After a day of marching and political meetings, a few hundred brave souls met at Taylor Square, many in colourful costumes. Their numbers quickly swelled as the flair and colour of those marching and chanting enticed scores of others from the streets and bars to join them. When they turned off Oxford Street into College Street their numbers were easily pushing more than 1000, and police were becoming antsy.

“One guy ran past me, and I will never forget it,” Austin recalled to Crikey. “I assume from the way he spoke that he had never come out before or taken part in a march or anything like that. He came to me and said, ‘I’m out now and going all the way’. That was the general attitude. You never saw such enthusiasm.

“It was almost like there were all these underlying emotions and a release of tensions — tensions that had been held by people for years. People who wouldn’t walk down the street holding hands, and all of a sudden they were doing it.”

Although organisers had a permit for the march, the atmosphere of the parade began to darken when it got to towards Hyde Park. With police attempting to confiscate Mardi Gras’ first lead float — a truck owned by activist Lance Gowland with a makeshift speaker on top blasting out gay-themed hits — a sudden callout was made to head to Kings Cross.

Their numbers thinned, and 78er David Abello remembers the remaining few hundred parade-goers eventually being hemmed in by dozens of “big, burly, thick-necked” police officers around El Alamein fountain.

From that point on, it was hell for leather, with fisticuffs, bruises, batons and beatings amid a volley of men and women being thrust into the back of paddy wagons.

In the end more than 50 were arrested, with some such as Peter Murphy viciously beaten in the bowels of the notorious Darlinghurst police station.

It was Murphy who first wrote to the NSW government in the 1990s calling for an official apology from both the politicians in Macquarie Street and police.

“I had recently been consulted about a possible parliamentary apology after years of no response, but the last I heard about it was three months ago, so I was surprised to hear the news over the weekend,” he told Crikey this week. “I have no clue what the apology will include, but I will be there on the day.

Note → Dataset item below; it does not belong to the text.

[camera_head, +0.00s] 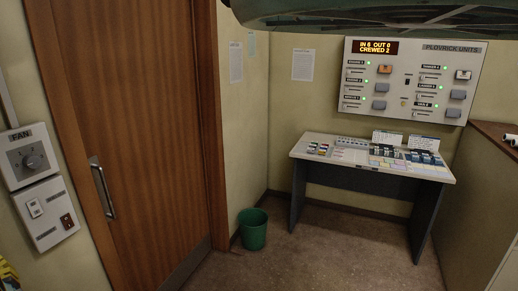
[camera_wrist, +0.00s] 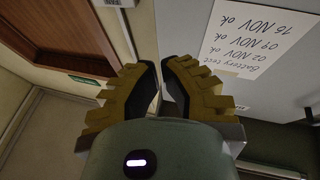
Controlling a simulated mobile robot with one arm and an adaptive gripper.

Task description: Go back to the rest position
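My gripper (camera_wrist: 160,85) shows in the wrist view, with yellow ribbed fingers and dark inner pads. The fingertips are almost together, and I see nothing held between them. A grey panel with a white battery test note (camera_wrist: 255,35), upside down in the picture, lies beyond the fingers. I cannot tell its distance.
A brown door (camera_head: 135,130) stands at left, beside a fan control (camera_head: 30,157). A green bin (camera_head: 253,229) stands near a desk (camera_head: 320,158) with cards and small devices. A unit board (camera_head: 410,78) hangs above. The floor before the desk is clear.

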I’m not sure how I will react but I do hope this is the beginning of a process, not the end of it.”

Fellow 78er Ross Duffin says the NSW government isn’t the only one that needs to atone. “One of these is The Sydney Morning Herald, who published the names, addresses and occupations of people arrested but not yet gone to court.”

Abello said the Herald‘s campaign had long-lasting and tragic consequences. “Some people couldn’t get a decent job for years — their careers stopped,” Abello told Crikey. “Others had their family find out they were gay and basically disown them. And a few others, they died from suicide sadly.”

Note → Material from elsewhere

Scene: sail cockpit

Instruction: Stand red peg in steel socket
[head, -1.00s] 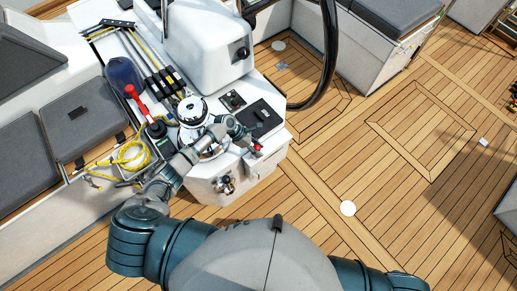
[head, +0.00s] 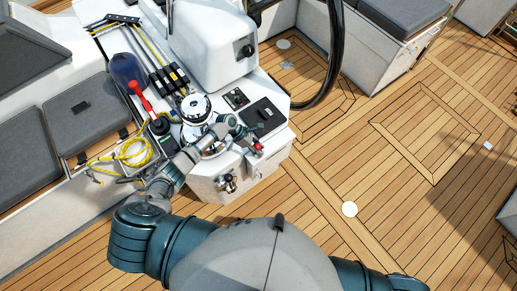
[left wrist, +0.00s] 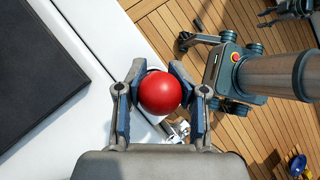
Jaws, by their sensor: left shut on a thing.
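The red peg (left wrist: 160,93) shows in the left wrist view as a round, glossy red top between the two fingers. My left gripper (left wrist: 152,95) is shut on it. In the head view my left gripper (head: 250,141) is at the right front edge of the white console, with a small bit of red (head: 258,147) at its tip. The peg's lower part is hidden under its top. I cannot tell a steel socket for certain. A shiny metal fitting (head: 227,182) is on the console's front face, below the gripper.
A chrome winch (head: 196,108) stands on the console (head: 205,185) beside my left forearm. A red-handled lever (head: 140,97), a yellow rope (head: 128,152) and a dark panel (head: 263,115) are near it. The wooden deck (head: 400,190) to the right is mostly clear.

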Darren Goodsir, editor-in-chief of The Sydney Morning Herald, responded with an unreserved apology:

“In 1978, The Sydney Morning Herald reported the names, addresses and professions of people arrested during public protests to advance gay rights. The paper at the time was following the custom and practice of the day. We acknowledge and apologise for the hurt and suffering that reporting caused. It would never happen today. We have made contact with representatives of the 78’ers so we can apologise in person.”

Duffin also wants an apology from the NSW police.

One of Australia’s leading historians of gay culture, Garry Wotherspoon — also a 78er — says the parliamentary apology is just the first step.

“It would be great to have a royal commission into the gay deaths at beats, but that would be most profitably pursued after the Scott Johnson inquest, when details of police homophobia and lack of interest in solving those cases gets a good airing. And the suggested federal marriage plebiscite will bring all the issues of religious exemptions to public awareness,” he said.

Jo Harrison, another 78er, says the apology has to be backed up with monetary compensation: “As far as I am concerned, an apology without concrete action and … compensation in some form attached to it is hollow and meaningless. Just like the apology to the stolen generation. Oh sorry, but forget about compensation or not having your communities shut down or your legal services and health services gutted. It’s the same.”

NSW Police told Crikey in a statement that an apology from the force was “a matter for consideration by the whole of government”.